Nicomachean Ethics V.5

After today's reading we will be halfway through Book V. Today's reading is on a Greek version of 'An Eye for an Eye.'

Some think that reciprocity is without qualification just, as the Pythagoreans said; for they defined justice without qualification as reciprocity. Now 'reciprocity' fits neither distributive nor rectificatory justice-yet people want even the justice of Rhadamanthus to mean this:

Should a man suffer what he did, right justice would be done -for in many cases reciprocity and rectificatory justice are not in accord; e.g. (1) if an official has inflicted a wound, he should not be wounded in return, and if some one has wounded an official, he ought not to be wounded only but punished in addition. Further (2) there is a great difference between a voluntary and an involuntary act.
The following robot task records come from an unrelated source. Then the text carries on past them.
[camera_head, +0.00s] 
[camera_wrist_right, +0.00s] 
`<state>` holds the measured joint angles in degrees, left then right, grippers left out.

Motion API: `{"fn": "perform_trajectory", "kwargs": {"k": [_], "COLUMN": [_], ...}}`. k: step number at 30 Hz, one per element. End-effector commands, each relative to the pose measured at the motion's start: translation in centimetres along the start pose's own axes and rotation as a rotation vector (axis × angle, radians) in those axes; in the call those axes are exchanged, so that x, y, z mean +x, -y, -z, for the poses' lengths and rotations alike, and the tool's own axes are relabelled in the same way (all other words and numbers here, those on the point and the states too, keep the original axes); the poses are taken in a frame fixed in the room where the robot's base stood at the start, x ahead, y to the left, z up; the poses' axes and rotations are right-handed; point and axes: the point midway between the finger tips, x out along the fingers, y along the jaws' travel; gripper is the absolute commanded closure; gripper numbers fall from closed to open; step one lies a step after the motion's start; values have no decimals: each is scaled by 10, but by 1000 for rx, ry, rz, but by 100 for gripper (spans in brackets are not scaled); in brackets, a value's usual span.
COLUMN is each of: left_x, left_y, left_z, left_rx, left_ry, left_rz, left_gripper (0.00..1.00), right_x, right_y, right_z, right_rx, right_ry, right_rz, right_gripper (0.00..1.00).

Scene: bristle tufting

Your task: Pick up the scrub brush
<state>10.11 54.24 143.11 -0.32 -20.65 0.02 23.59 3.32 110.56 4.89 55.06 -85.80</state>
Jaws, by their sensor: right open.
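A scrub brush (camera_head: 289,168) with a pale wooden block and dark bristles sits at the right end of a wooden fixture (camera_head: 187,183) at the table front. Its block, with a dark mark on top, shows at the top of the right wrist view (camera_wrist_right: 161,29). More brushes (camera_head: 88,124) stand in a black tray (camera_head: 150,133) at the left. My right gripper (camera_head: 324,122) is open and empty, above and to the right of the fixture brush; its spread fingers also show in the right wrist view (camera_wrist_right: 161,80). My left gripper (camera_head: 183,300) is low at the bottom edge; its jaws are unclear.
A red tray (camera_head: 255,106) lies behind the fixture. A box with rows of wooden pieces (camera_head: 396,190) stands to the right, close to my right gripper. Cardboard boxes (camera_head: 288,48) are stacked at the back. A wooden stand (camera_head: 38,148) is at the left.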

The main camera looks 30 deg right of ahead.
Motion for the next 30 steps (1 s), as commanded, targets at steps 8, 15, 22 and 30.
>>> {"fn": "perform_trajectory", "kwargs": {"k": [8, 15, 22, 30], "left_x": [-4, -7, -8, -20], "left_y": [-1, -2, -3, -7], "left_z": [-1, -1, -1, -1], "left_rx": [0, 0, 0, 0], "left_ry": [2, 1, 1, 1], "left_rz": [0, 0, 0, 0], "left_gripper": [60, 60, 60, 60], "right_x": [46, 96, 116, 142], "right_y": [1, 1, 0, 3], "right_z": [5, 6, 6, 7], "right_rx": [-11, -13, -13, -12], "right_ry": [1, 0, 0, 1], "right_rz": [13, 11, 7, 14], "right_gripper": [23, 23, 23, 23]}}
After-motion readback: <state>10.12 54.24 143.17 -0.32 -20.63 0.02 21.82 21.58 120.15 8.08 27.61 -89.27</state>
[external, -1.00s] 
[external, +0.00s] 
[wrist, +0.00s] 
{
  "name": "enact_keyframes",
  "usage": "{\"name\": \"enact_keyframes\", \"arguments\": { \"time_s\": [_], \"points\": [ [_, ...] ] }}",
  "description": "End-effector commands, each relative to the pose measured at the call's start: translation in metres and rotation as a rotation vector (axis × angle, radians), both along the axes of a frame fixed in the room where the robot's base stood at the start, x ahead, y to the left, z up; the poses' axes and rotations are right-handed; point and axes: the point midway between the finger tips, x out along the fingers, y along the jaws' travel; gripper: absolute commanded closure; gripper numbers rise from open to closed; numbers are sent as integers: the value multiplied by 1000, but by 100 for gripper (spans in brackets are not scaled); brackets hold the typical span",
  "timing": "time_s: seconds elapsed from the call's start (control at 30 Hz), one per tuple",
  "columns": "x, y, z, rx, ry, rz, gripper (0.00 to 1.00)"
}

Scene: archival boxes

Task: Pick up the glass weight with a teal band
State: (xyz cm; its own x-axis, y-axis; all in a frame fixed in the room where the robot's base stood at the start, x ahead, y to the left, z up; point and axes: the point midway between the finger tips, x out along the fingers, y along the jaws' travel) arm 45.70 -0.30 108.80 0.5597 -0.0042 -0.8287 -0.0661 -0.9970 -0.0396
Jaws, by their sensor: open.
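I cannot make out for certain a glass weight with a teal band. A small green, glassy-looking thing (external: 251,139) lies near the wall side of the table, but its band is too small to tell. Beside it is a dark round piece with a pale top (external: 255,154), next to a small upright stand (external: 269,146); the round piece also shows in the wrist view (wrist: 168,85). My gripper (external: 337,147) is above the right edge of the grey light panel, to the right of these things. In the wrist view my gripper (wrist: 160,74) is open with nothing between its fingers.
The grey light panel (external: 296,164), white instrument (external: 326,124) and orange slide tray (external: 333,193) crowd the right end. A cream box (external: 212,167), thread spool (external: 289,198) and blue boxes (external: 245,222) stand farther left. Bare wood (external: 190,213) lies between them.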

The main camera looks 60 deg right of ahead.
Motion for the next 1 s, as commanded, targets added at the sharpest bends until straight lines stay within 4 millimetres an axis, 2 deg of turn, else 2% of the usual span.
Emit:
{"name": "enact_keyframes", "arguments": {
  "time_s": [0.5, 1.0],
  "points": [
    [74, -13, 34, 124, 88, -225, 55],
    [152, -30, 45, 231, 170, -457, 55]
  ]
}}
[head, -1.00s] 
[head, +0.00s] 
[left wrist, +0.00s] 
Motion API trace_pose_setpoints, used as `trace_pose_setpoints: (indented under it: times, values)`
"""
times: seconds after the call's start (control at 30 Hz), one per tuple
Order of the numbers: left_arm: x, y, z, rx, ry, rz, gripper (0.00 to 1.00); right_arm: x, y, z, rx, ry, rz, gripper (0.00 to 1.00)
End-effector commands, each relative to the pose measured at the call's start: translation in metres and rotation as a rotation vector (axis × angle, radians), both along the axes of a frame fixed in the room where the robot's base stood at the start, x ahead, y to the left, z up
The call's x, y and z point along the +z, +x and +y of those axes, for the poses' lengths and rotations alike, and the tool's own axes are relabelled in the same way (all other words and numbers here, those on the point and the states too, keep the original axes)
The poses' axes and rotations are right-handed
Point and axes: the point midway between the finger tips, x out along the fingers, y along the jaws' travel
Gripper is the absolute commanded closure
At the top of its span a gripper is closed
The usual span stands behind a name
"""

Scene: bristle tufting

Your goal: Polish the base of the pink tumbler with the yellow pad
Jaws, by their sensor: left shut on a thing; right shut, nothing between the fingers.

It does matter to justice, as Aristotle says here, whether you put out the eye on purpose or involuntarily, as perhaps by accident. Even by accident, we might distinguish between an act from negligence when you should have taken more care, over against a pure accident that no one could have seen coming. Even if it were right to put out the eye of the man who intentionally put out another's in a fight, it might not be right to put out the eye of one who did so in a car accident; and especially not if the car accident was caused not by negligence but by circumstance.

But in associations for exchange this sort of justice does hold men together-reciprocity in accordance with a proportion and not on the basis of precisely equal return. For it is by proportionate requital that the city holds together. Men seek to return either evil for evil-and if they cannot do so, think their position mere slavery-or good for good-and if they cannot do so there is no exchange, but it is by exchange that they hold together. This is why they give a prominent place to the temple of the Graces-to promote the requital of services; for this is characteristic of grace-we should serve in return one who has shown grace to us, and should another time take the initiative in showing it.

Confer with the Christian position on this matter of forgiveness and showing each other grace, as the basis for a just society.

This is a longer chapter, and we've had several long readings lately, so I am going to put the rest beyond a jump break. However, many of you will find this chapter very interesting because it is about proto-capitalism and justice in market exchange.

Now proportionate return is secured by cross-conjunction. Let A be a builder, B a shoemaker, C a house, D a shoe.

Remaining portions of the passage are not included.